----- Input material

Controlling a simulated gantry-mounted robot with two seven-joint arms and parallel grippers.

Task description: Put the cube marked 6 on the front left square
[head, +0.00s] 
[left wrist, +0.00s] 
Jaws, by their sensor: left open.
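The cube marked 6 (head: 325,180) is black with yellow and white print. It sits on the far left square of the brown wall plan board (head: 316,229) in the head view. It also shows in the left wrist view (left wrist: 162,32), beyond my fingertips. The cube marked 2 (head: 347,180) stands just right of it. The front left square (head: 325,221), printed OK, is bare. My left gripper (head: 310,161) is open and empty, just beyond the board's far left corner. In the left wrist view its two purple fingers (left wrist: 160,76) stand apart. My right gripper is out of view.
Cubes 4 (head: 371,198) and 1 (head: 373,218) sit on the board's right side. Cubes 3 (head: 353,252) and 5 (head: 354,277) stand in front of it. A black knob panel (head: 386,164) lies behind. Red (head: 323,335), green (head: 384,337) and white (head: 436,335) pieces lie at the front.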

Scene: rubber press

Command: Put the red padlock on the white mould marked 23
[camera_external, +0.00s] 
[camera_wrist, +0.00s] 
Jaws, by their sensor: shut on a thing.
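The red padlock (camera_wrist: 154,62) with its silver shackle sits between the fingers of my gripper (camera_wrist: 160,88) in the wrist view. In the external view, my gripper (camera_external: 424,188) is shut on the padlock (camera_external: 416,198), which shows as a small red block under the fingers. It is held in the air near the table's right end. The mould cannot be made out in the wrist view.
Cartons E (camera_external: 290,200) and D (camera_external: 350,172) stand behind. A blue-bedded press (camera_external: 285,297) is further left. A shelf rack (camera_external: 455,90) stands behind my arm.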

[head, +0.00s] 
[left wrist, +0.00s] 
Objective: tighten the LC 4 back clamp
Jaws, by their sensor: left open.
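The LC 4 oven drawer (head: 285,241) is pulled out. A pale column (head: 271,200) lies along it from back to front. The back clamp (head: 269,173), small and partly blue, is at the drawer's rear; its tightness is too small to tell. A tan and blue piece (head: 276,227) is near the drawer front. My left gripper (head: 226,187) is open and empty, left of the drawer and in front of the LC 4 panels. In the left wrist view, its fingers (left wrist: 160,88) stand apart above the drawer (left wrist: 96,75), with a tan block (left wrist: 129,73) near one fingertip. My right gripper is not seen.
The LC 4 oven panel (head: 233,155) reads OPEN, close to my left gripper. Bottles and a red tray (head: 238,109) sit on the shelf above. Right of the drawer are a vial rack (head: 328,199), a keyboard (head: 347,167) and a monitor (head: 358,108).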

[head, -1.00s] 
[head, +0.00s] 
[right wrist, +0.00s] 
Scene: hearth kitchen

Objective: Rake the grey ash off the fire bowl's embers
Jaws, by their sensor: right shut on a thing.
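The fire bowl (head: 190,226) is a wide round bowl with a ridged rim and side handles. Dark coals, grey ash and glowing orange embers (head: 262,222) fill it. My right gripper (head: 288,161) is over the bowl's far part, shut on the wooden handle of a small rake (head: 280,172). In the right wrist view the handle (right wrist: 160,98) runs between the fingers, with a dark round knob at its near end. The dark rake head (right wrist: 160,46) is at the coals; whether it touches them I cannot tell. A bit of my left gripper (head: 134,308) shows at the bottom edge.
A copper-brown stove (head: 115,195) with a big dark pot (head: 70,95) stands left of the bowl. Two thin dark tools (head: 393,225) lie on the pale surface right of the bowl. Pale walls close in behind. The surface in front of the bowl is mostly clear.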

----------

*Brief*.
From the line with "Objective: tighten the LC 4 back clamp" to the last line of the material, give every line again exactly, and only those lines.

*The solution*.
Objective: tighten the LC 4 back clamp
Jaws, by their sensor: left open.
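The LC 4 oven drawer (head: 285,241) is pulled out. A pale column (head: 271,200) lies along it from back to front. The back clamp (head: 269,173), small and partly blue, is at the drawer's rear; its tightness is too small to tell. A tan and blue piece (head: 276,227) is near the drawer front. My left gripper (head: 226,187) is open and empty, left of the drawer and in front of the LC 4 panels. In the left wrist view, its fingers (left wrist: 160,88) stand apart above the drawer (left wrist: 96,75), with a tan block (left wrist: 129,73) near one fingertip. My right gripper is not seen.
The LC 4 oven panel (head: 233,155) reads OPEN, close to my left gripper. Bottles and a red tray (head: 238,109) sit on the shelf above. Right of the drawer are a vial rack (head: 328,199), a keyboard (head: 347,167) and a monitor (head: 358,108).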

[head, -1.00s] 
[head, +0.00s] 
[right wrist, +0.00s] 
Scene: hearth kitchen

Objective: Rake the grey ash off the fire bowl's embers
Jaws, by their sensor: right shut on a thing.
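The fire bowl (head: 190,226) is a wide round bowl with a ridged rim and side handles. Dark coals, grey ash and glowing orange embers (head: 262,222) fill it. My right gripper (head: 288,161) is over the bowl's far part, shut on the wooden handle of a small rake (head: 280,172). In the right wrist view the handle (right wrist: 160,98) runs between the fingers, with a dark round knob at its near end. The dark rake head (right wrist: 160,46) is at the coals; whether it touches them I cannot tell. A bit of my left gripper (head: 134,308) shows at the bottom edge.
A copper-brown stove (head: 115,195) with a big dark pot (head: 70,95) stands left of the bowl. Two thin dark tools (head: 393,225) lie on the pale surface right of the bowl. Pale walls close in behind. The surface in front of the bowl is mostly clear.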

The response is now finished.